As notícias sobre o Plano B de Varoufakis parecem-me algo confusas, mas, pelo que já deu para perceber, parece-me que era simplesmente o plano que há meses se fala de o Estado grego emitir "promissórias" dizendo "vale 100 euros (pagáveis quando for possível)" e usá-las para pagar despesas (nomeadamente salários e pensões), com a diferença de que em vez de imprimir papelinhos, iria-se criar uma plataforma virtual em que cada número de contribuinte teria uma password e seria associado a uma espécie de conta-corrente que seria creditada quando o Estado grego fosse fazer pagamentos a alguém (podendo depois os utilizadores transferir "euros virtuais" de uns para os outros). Atendendo a que o emprego anterior de Varoufakis era gerir um mercado de trocas de itens virtuais entre jogos de computador ("troco uma chave para abrir uma masmorra no jogo A por uma vida adicional no jogo B"), talvez a ideia tenha vindo daí.
Creio que o que está a chamar mais a atenção para o caso é a parte do hacking - como o programa da autoridade tributária grego era gerido por técnicos da troika e não pelo ministério das finanças grego, para obter a lista dos números de contribuinte para introduzir na plataforma virtual foi necessário um amigo do Varoufakis perito em informática "hackear" o programa da autoridade tributária, o que dá um ar de thriller a isto (embora no fim a ideia fosse obter informação que, em circunstâncias normais, qualquer governo teria acesso - a lista dos NIFs).

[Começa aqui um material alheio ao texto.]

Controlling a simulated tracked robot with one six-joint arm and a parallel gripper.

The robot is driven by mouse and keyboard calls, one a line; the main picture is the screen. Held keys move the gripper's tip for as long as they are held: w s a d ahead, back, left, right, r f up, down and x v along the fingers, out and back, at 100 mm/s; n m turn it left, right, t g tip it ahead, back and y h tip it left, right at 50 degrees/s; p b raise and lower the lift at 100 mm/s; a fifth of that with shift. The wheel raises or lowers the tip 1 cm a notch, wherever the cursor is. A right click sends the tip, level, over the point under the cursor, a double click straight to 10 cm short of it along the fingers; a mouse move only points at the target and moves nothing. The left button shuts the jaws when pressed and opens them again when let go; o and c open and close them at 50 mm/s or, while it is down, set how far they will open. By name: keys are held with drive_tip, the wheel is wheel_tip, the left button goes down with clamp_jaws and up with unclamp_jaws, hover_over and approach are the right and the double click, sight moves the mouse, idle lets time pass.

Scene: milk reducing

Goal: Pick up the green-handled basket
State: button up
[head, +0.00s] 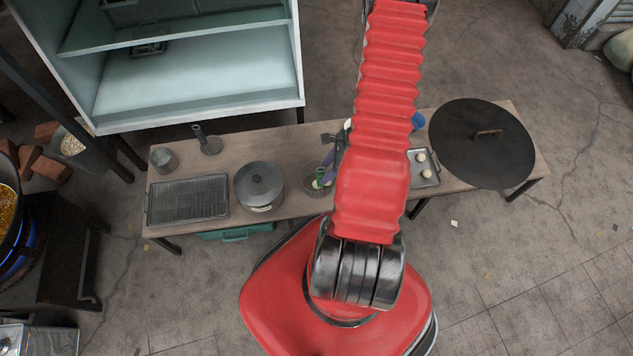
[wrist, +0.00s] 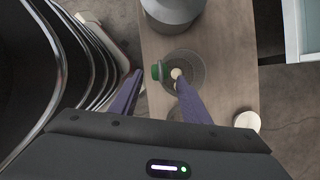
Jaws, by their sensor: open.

Agora a questão era se se iria conseguir que o "euro virtual" fosse aceite pelos agentes económicos como um meio de pagamento equivalente ao verdadeiro euro - mantenho a minha teoria sobre isso: o euro virtual iria manter uma cotação aproximada a 1 euro real enquanto fossem criados menos euros virtuais (via despesa pública) do que o necessário para pagar impostos (se um euro real e um "euro virtual" fossem igualmente válidos para pagar um euro de dívidas fiscais, e houvesse menos "euros virtuais" em circulação do que dinheiro a pagar de impostos, a cotação euro real / "euro virtual" iria ser próxima do 1: se o euro real valesse muito mais que o "euro virtual", na altura de pagar os impostos toda a gente tentaria trocar euros reais por virtuais para pagar os impostos em "euros virtuais" - p.ex., se o "euro virtual" fosse valorizado em meio euro, quem tivesse 100 euros a pagar de impostos iria preferir trocar 50 euros reais por 100 euros virtuais e usá-los para pagar o imposto do que pagá-lo com 100 euros reais - , fazendo subir a cotação do "euro virtual").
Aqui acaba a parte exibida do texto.